[START Provided data]
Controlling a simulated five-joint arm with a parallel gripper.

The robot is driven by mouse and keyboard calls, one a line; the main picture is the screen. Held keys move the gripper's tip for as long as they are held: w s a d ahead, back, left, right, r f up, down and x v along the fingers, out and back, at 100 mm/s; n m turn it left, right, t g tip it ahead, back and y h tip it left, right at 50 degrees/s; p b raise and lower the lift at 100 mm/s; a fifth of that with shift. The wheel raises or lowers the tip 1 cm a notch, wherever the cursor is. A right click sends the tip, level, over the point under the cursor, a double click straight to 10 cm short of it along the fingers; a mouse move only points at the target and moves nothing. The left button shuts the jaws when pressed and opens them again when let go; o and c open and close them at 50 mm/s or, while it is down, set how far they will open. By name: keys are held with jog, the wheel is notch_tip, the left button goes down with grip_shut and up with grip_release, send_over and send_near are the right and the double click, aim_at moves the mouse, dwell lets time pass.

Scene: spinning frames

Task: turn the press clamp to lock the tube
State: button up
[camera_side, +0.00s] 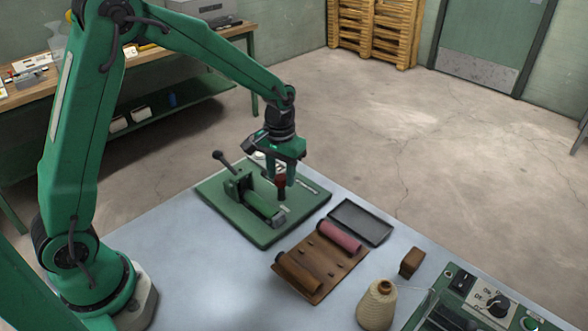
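A green fixture plate (222,207) lies on the grey table's far left part. A green tube (263,206) lies in the fixture, between a bracket at its left and a small block at its right end. A lever with a black knob (217,155) rises up and left from the bracket.
A brown rack (318,265) with a pink roll (340,236) and a brown roll (299,271) is right of the fixture. A dark tray (361,222), a brown block (411,262), a thread cone (377,304) and a control panel (497,304) stand further right. The table's near left is clear.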

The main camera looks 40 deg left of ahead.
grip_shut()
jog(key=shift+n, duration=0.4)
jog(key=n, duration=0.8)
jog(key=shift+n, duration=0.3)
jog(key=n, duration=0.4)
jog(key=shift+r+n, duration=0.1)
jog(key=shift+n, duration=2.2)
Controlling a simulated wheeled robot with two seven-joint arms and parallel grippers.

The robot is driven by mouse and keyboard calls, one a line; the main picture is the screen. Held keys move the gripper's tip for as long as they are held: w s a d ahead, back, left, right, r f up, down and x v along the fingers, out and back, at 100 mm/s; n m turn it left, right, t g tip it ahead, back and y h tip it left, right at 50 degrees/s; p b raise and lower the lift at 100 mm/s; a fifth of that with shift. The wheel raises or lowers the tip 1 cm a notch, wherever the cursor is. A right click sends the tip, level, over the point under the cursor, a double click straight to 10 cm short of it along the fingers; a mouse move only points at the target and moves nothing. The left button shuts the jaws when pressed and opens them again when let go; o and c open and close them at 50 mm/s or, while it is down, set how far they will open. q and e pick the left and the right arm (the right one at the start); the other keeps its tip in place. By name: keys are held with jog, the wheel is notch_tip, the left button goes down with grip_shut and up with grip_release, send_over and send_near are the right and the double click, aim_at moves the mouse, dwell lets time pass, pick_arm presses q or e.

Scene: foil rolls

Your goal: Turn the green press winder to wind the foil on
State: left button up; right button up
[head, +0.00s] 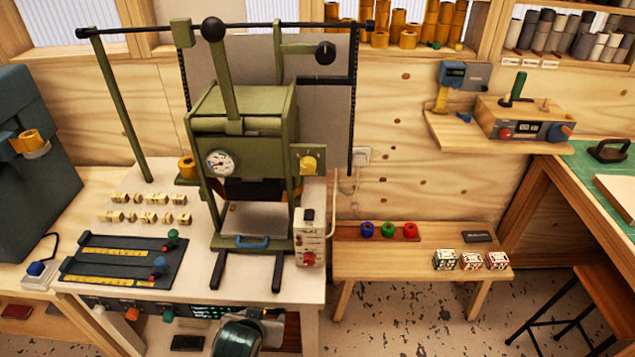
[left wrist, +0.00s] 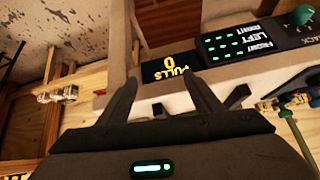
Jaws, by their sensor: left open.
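The green press (head: 243,125) stands upright on the pale bench at the centre of the head view. A green crank arm with a dark round knob (head: 325,53) sticks out at its upper right. A gold foil roll (head: 187,168) sits at the press's left side. My left gripper (head: 264,312) is low at the bench's front edge, below the press and well apart from the crank. In the left wrist view its two dark fingers (left wrist: 163,92) are spread with nothing between them. My right gripper is not in view.
A front panel (left wrist: 225,52) with a display reading "PULLS 0" (left wrist: 166,66) lies beyond my left fingers. A low side table (head: 400,265) holds colored rings and small boxes. Wooden type blocks (head: 150,200) and a dark ruled plate (head: 120,262) lie left of the press.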

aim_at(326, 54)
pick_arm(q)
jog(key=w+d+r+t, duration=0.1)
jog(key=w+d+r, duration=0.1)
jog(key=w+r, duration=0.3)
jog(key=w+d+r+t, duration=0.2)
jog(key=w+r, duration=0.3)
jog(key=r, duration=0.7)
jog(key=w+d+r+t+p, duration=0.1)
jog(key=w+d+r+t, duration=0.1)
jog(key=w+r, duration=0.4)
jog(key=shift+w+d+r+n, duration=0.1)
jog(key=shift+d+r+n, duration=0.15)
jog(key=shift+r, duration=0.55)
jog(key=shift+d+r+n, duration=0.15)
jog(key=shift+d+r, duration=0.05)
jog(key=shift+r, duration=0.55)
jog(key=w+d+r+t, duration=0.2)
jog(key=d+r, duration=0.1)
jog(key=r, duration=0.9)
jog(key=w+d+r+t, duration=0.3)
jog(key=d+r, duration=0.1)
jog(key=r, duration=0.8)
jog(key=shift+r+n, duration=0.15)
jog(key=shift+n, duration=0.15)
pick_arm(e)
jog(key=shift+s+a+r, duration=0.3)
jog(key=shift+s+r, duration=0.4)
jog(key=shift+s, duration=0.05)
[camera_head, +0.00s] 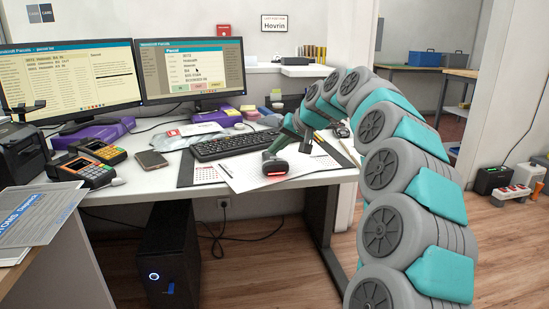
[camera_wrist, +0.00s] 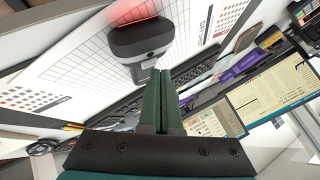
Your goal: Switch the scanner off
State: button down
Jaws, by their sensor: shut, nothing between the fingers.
[END Provided data]
**Problem to work on**
Transcribe, leaving out pictures, each line from the one containing "Scene: foil rolls" through the one containing "[left wrist, +0.00s]".

**Solution for this exercise**
Scene: foil rolls

Your goal: Turn the green press winder to wind the foil on
State: left button up; right button up
[head, +0.00s] 
[left wrist, +0.00s] 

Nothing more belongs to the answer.